O conceito se aplica tanto aos pessegueiros quanto aos haters. E, nesse caso, podar não significa bloquear nem responder com raiva.
À Folha Tas volta ao tema: “Use muito bem uma ideia, tire dela o melhor possível, o melhor resultado, e depois a corte. Corte para que você possa crescer em outras dimensões”.
A base do livro é, sobretudo, a carreira do apresentador, feita de cortes e renovações. Nos anos 1980, houve o sucesso de Ernesto Varela, o “repórter de ficção que entrevista pessoas de verdade”. Na década de 1990, o Professor Tibúrcio, do programa Rá-Tim-Bum, e Telekid, do Castelo Rá-Tim-Bum, ambos na TV Cultura. No fim dos anos 2000, o CQC, telejornal humorístico da Band. Em seguida, Papo de Segunda, no GNT.
Essas se somam a outras tantas atrações apresentadas e roteirizadas por ele, além de trabalhos para outros meios, como a direção de uma ópera e a criação de games interativos para museus. Atualmente, Tas conduz o Provoca, também na Cultura.

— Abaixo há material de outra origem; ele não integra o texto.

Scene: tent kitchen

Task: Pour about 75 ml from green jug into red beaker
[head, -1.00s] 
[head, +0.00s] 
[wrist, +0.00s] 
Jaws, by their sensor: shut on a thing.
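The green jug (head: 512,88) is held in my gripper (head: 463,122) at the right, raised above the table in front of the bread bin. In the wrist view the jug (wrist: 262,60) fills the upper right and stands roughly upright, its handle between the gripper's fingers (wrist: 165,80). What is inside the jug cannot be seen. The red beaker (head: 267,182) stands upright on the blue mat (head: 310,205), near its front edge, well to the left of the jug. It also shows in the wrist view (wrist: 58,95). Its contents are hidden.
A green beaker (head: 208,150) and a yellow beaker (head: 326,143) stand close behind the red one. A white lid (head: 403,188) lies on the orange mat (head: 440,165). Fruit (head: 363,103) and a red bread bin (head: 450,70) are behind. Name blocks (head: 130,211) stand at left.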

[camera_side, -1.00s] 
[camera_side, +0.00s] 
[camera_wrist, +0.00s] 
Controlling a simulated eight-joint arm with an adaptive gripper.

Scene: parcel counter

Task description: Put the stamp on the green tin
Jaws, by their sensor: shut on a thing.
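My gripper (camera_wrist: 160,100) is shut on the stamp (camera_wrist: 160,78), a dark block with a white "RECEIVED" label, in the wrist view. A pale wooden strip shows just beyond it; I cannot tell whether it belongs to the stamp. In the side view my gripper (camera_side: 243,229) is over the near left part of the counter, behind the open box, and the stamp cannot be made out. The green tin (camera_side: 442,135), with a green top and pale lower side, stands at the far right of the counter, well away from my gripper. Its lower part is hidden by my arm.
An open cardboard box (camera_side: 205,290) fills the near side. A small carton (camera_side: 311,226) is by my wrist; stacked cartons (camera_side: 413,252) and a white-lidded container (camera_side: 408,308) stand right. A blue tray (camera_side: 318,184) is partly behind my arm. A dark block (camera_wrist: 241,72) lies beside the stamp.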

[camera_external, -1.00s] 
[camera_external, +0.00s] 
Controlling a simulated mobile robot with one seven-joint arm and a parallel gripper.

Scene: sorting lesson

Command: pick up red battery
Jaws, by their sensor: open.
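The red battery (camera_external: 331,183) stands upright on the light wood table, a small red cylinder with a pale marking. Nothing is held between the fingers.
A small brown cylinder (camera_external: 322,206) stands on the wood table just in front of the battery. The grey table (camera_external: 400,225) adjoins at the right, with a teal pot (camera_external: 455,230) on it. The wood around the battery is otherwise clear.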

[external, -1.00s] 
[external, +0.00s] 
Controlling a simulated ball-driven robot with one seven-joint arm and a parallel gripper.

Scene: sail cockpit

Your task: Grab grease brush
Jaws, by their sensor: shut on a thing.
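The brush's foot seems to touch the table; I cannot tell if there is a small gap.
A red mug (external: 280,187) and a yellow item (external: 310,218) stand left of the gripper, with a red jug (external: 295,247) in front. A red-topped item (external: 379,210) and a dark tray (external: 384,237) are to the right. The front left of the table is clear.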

Essa trajetória cheia de curvas encontra uma síntese na epígrafe, um comentário de Steve Jobs —as inspirações para o livro são as mais variadas, do caipira do interior paulista ao fundador da Apple, do diretor de teatro Antunes Filho ao psicólogo e economista Daniel Kahneman.
“Muitas pessoas da nossa indústria não tiveram uma vida com experiências diversas. Então elas não têm pontos a ligar. Acabam trazendo soluções lineares, sem uma perspectiva ampla do problema”, escreveu Jobs, citado por Tas.
No começo da pesquisa para o livro, ele imaginava uma publicação voltada para um público jovem, em fase de estudos ou início de carreira. Mais adiante, porém, o autor se deu conta de que poderia dialogar com outras faixas etárias. “Hoje em dia, temos a tarefa de atualizar a nossa carreira o tempo todo.”
Outro objetivo dos primórdios do projeto, esse seguido à risca, era evitar um livro que enfileirasse conselhos. Tas prefere encadear histórias vividas por ele, episódios da evolução da tecnologia (especialmente nas telecomunicações), reflexões e, em muitos momentos, boas perguntas —como fazia Ernesto Varela.